** START OF Task input **

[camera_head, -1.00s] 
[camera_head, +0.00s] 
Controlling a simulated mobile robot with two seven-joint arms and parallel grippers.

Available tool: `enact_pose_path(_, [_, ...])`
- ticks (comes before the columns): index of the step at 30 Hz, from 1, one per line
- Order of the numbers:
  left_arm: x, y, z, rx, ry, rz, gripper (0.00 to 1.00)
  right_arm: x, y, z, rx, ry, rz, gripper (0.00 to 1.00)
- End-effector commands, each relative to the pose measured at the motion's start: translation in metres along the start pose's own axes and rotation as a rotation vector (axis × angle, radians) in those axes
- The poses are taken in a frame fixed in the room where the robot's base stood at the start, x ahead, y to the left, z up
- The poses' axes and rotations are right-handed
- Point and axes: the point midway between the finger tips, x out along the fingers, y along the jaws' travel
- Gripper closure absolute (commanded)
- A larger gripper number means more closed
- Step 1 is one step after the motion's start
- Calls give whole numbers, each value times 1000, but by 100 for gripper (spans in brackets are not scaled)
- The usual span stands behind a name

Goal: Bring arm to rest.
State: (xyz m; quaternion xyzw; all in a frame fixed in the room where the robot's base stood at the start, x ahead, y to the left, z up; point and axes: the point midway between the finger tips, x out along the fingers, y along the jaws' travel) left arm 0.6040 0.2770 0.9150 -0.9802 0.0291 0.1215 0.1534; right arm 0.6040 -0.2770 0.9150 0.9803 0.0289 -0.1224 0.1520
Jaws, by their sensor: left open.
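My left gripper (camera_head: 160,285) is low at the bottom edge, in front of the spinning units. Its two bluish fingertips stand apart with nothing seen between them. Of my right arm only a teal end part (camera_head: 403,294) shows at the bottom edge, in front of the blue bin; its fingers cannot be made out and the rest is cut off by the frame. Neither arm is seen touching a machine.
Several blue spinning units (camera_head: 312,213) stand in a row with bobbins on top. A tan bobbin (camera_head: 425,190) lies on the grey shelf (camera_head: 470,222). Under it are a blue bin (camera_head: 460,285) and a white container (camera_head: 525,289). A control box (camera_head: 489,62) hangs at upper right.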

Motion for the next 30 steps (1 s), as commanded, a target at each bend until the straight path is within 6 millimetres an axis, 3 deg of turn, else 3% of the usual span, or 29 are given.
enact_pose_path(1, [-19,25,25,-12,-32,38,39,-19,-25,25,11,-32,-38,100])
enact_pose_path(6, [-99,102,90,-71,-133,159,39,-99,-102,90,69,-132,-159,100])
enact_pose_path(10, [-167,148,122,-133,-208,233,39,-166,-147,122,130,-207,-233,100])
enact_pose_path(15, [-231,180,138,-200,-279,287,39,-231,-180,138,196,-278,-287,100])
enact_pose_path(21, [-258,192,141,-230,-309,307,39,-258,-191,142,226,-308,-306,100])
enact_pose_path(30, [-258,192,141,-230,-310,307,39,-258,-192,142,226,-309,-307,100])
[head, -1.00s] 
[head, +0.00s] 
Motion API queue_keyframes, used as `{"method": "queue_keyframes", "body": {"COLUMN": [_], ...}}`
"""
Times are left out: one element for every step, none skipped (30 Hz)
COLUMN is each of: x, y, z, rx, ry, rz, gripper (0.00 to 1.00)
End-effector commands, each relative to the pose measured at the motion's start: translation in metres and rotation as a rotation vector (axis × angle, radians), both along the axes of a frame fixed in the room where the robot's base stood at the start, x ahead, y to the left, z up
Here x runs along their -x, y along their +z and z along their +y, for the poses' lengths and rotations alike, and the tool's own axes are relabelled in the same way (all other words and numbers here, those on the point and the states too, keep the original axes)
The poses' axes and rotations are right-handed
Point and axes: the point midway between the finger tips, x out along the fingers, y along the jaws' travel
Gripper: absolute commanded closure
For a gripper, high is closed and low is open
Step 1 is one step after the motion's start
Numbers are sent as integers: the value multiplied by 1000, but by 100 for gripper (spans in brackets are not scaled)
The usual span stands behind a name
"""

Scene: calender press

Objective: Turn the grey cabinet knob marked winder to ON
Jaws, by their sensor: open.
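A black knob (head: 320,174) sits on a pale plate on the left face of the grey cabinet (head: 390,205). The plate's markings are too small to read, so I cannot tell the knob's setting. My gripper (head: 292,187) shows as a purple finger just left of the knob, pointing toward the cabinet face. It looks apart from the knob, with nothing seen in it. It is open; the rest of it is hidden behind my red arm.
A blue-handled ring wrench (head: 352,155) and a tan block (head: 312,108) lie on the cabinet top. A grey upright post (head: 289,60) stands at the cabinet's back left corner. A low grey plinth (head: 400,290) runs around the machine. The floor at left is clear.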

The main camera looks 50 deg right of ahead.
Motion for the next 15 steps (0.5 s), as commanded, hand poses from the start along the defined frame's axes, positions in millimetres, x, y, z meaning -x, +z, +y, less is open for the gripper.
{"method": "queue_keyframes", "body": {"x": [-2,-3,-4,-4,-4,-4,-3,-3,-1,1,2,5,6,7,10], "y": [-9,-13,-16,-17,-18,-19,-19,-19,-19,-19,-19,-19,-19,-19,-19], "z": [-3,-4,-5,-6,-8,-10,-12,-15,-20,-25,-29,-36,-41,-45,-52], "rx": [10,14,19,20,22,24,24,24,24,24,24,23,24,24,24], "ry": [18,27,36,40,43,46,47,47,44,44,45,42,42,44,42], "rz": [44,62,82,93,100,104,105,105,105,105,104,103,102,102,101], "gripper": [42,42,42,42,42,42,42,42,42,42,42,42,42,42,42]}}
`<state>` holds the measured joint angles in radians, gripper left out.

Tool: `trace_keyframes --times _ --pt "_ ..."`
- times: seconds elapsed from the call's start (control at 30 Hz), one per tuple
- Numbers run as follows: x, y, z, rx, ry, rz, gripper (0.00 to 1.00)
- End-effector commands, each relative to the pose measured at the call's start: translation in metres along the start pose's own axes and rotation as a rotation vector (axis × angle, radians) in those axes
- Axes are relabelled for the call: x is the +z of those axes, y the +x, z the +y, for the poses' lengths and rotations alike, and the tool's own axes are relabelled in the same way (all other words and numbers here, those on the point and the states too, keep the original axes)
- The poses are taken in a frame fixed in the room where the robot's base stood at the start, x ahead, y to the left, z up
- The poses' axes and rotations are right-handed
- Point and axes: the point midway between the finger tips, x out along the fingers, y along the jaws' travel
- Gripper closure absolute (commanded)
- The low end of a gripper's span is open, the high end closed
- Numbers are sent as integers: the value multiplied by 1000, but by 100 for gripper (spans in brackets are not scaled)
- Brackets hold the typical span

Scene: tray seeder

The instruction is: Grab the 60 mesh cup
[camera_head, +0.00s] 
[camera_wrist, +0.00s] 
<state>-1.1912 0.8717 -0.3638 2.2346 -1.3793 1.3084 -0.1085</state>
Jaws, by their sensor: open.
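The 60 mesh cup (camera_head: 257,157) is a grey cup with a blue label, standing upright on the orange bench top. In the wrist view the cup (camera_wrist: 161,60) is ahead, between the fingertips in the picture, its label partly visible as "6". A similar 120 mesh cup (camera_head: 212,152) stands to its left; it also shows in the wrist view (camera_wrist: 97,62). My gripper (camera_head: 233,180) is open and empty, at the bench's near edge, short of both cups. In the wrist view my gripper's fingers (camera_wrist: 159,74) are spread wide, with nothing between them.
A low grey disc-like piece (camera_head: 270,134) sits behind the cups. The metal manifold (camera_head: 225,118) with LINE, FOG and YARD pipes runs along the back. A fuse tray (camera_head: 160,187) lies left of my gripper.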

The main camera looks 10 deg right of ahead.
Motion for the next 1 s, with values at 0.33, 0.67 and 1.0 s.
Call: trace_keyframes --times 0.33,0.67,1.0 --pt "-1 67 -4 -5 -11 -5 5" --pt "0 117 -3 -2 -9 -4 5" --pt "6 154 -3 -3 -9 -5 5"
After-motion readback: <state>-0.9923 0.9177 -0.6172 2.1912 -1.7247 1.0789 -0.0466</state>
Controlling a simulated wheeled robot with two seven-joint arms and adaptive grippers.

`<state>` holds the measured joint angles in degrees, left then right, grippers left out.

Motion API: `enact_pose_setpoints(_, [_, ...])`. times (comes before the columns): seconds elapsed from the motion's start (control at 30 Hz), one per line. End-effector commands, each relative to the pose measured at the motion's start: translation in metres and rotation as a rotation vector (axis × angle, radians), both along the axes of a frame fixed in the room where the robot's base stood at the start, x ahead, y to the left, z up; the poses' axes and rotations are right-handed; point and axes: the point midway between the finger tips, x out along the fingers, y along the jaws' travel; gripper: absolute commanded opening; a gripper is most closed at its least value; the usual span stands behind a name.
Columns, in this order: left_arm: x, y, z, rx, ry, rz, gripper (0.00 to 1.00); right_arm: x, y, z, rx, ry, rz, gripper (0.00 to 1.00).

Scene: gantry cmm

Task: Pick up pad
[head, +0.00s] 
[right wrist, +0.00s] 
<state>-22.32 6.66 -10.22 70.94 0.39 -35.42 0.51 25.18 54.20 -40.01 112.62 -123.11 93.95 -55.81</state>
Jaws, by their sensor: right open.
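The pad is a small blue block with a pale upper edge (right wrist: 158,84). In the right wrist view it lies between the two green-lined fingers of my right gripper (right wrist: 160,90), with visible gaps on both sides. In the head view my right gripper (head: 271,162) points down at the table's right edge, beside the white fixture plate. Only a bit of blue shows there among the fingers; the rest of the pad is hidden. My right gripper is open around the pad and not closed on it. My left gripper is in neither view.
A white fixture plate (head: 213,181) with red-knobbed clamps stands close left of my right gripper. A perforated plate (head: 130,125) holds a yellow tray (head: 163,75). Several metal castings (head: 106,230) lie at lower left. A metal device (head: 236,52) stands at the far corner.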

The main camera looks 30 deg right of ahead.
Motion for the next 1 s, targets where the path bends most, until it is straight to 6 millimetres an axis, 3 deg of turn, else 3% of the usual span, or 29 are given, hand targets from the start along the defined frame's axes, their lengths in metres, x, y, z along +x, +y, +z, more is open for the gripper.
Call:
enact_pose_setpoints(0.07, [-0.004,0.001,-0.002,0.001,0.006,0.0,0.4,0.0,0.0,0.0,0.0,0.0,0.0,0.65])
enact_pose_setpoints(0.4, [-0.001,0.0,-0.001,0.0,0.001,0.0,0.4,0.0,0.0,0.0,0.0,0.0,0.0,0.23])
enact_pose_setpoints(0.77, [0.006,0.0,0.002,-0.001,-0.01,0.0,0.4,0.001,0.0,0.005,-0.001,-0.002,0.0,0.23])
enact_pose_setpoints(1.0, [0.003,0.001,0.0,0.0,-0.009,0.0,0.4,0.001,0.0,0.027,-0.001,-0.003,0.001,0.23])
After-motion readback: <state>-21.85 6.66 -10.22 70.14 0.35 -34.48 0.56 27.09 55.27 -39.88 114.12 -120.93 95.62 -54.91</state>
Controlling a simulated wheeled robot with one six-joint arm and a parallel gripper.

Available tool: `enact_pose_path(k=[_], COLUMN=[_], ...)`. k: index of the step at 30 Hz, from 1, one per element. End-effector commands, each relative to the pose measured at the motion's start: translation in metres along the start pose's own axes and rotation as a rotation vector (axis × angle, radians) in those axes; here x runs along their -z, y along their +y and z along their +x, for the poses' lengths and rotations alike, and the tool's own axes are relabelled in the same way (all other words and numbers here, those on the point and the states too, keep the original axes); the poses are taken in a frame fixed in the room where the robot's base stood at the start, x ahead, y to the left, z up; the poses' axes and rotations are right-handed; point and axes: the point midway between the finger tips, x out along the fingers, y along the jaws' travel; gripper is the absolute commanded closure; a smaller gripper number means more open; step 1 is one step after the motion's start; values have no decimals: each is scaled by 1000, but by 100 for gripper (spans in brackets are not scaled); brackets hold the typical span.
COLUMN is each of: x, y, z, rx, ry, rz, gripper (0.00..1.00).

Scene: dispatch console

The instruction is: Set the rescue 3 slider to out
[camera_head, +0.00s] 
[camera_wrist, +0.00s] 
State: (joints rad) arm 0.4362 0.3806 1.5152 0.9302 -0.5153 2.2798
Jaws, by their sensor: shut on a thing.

** END OF Task input **

» Brief
Where does the word "Controlling" appear in the listing? List each line that holds it.

» Answer to the exercise
Controlling a simulated mobile robot with two seven-joint arms and parallel grippers.
Controlling a simulated wheeled robot with two seven-joint arms and adaptive grippers.
Controlling a simulated wheeled robot with one six-joint arm and a parallel gripper.

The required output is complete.